そして3日目、小結の貴闘力にとったりで敗れると、その夜に開かれた緊急会見で「体力の限界」といったん言葉を詰まらせ、絞り出すようにして「気力もなくなり、引退することになりました」と続けたのだった。
話はここから10年前にさかのぼる。1981年の相撲界は空前の〝ウルフフィーバー〟に沸いていた。千代の富士は東関脇として迎えた初場所で、横綱の輪島や若乃花(2代目)を破り、初日から勝利を重ねていた。
そして、全勝で迎えた千秋楽。相手は当時「強すぎて憎たらしい」とまでいわれた横綱・北の湖で、こちらは13勝1敗。しかし、千代の富士は初優勝を懸けた大一番で、北の湖につり出しで敗れてしまう。
この敗戦により14勝1敗で並んだ両者は、優勝決定戦を迎える。千代の富士はここでも正面からぶつかっていくと、一瞬、つられそうになりながらもこれをこらえ、上手出し投げで北の湖を土俵に転がした。
肉体改造で自らを鍛える
当日のテレビ中継は平均視聴率52.2%、瞬間最高視聴率65.3%(関東地区)。これは視聴率調査が開始されて以降、今なお大相撲の最高記録となっている。これで大関に昇進した千代の富士は同年7月の名古屋場所、やはり千秋楽で北の湖を破って二度目の優勝を果たし、ついに横綱の座をつかんだ。
のちに千代の富士は「若貴ブームは2人だけど、ウルフフィーバーは俺1人」と冗談交じりに語っているが、これは誇張でもなんでもない。この頃、テレビの前で家族そろって千代の富士を応援することは、よく見られた光景だった。

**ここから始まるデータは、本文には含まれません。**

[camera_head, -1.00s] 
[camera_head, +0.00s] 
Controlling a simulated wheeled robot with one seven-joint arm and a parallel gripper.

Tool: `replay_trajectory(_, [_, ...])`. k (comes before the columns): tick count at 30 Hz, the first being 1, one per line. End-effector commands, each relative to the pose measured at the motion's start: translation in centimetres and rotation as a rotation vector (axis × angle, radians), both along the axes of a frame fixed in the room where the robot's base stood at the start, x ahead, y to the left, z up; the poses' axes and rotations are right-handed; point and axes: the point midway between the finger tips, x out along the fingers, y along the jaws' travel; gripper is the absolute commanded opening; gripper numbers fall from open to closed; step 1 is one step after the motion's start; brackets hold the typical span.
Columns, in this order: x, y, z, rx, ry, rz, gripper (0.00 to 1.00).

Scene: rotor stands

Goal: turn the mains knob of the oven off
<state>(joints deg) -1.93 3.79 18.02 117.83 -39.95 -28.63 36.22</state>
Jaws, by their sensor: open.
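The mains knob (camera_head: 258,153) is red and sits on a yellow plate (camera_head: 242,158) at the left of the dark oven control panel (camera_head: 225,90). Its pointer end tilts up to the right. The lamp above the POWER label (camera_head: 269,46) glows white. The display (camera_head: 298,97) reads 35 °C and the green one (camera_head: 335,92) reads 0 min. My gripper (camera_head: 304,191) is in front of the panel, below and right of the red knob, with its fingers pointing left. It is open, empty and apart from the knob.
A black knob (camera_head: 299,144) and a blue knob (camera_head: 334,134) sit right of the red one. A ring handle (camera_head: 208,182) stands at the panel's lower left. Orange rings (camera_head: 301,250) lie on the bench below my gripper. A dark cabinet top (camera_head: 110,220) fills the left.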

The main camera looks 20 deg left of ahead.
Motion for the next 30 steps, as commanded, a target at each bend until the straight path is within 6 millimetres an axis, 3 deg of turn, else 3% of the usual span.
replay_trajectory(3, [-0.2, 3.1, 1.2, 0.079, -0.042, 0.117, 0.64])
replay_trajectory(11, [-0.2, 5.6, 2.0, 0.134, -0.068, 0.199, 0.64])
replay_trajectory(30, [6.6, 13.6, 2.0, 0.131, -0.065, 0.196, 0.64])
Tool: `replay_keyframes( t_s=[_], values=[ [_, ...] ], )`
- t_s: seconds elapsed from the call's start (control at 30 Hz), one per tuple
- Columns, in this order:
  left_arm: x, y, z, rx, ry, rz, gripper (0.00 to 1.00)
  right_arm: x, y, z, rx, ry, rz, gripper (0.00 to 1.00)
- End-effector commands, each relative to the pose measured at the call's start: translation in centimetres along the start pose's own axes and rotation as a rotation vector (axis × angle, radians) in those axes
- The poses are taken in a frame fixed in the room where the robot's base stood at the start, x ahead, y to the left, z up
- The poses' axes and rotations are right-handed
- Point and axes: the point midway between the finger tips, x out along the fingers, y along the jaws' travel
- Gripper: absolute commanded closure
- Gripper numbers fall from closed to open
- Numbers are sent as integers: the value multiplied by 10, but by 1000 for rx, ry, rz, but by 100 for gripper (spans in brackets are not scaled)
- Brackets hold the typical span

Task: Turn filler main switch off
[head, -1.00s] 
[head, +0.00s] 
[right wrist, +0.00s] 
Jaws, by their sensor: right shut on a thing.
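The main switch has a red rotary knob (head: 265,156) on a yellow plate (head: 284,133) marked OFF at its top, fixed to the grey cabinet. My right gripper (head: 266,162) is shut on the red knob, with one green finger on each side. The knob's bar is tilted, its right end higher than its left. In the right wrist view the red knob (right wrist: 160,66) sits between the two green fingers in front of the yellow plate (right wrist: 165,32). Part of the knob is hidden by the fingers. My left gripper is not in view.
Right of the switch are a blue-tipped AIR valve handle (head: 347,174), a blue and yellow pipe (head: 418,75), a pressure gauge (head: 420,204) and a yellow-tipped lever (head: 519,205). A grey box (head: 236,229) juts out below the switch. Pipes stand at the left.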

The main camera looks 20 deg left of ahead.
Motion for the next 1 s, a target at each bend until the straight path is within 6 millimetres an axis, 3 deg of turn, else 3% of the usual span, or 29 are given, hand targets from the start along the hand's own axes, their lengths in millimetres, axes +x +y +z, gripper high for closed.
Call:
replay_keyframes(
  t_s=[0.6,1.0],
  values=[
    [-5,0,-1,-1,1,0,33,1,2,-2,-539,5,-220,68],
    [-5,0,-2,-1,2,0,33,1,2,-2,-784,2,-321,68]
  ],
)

千代の富士は現役時代、身長183センチ、体重127キロとされている。身長でいえば力士全体の平均ぐらいで、筋肉隆々の体つきはむしろ他の幕内力士より大きく見えることもあった。
それでも「小兵」といわれることが多いのは、幕下時代の体重100キロにも満たないイメージによるところが大きい。千代の富士は先天的に両肩関節のかみ合わせが浅く、さらに投げに頼った強引な相撲ぶりもあって、入幕前に10回以上も脱臼を繰り返していた。
なかなか出世できないため手術も考えたが、医師から「手術すると半年は稽古ができない」と言われて、肉体改造に励むことになる。本人が「一にも二にも腕立て伏せ。それに尽きる」と語ったように、毎日500回の腕立て伏せを欠かさず、そのため畳は4カ月もするとボロボロになったという。
故障で低迷した時期には煙草の本数が増えて、1日3箱を吸うヘビースモーカーだったというが、心機一転して禁煙を決意した際、50万円もする金のダンヒルのライターを隅田川に投げ捨てたとの逸話もある。
絶対的な強さを誇っていた…
そうして筋肉のよろいをまとった千代の富士は、体脂肪率10%台といわれた。一般男性なら、外見上はほとんど脂肪が感じられないレベルだ。従来の「あんこ型」や「そっぷ型」の力士を打ち破る千代の富士の大活躍に、人々は新時代の力士像を見て、それが〝ウルフフィーバー〟の原動力ともなった。横綱昇進後は決して順風満帆ではなく、しばらく故障に悩まされた千代の富士だが、30代に入ってから本格的な全盛時代が訪れる。88年には、夏場所から九州場所にかけて53連勝を記録(歴代3位)。翌年には通算968勝の最多記録(当時、現在は歴代3位)を達成して、相撲界で初となる国民栄誉賞を受賞した。
ガチンコ力士といわれる寺尾は85年の秋場所、千代の富士との初対戦について「立ち合いで当たった瞬間、まるで鉄板にでもぶつかったような手応えが返ってきて、とても人間とは思えなかった」と話している。
その後、89年の初場所では外掛けで千代の富士を破り、一矢を報いた寺尾だが、勝ったのはこれっきり。その後の取組では、つり上げられて土俵に叩きつけられる完敗も喫している(通算成績は寺尾の1勝16敗)。
それほど絶対的な強さを誇った千代の富士だけに、横綱としてのプライドも人一倍あっただろう。しかし、ついにそれが保てなくなった。引退の言葉からは、その無念さが垣間見えるようである。
《文・脇本深八》
千代の富士 PROFILE●1955年6月1日生まれ。北海道松前郡出身。第58代横綱。幕内戦歴807勝253敗144休(81場所)。幕内最高優勝31回。現役引退後は九重部屋を継承。2016年7月31日、すい臓がんのため死去。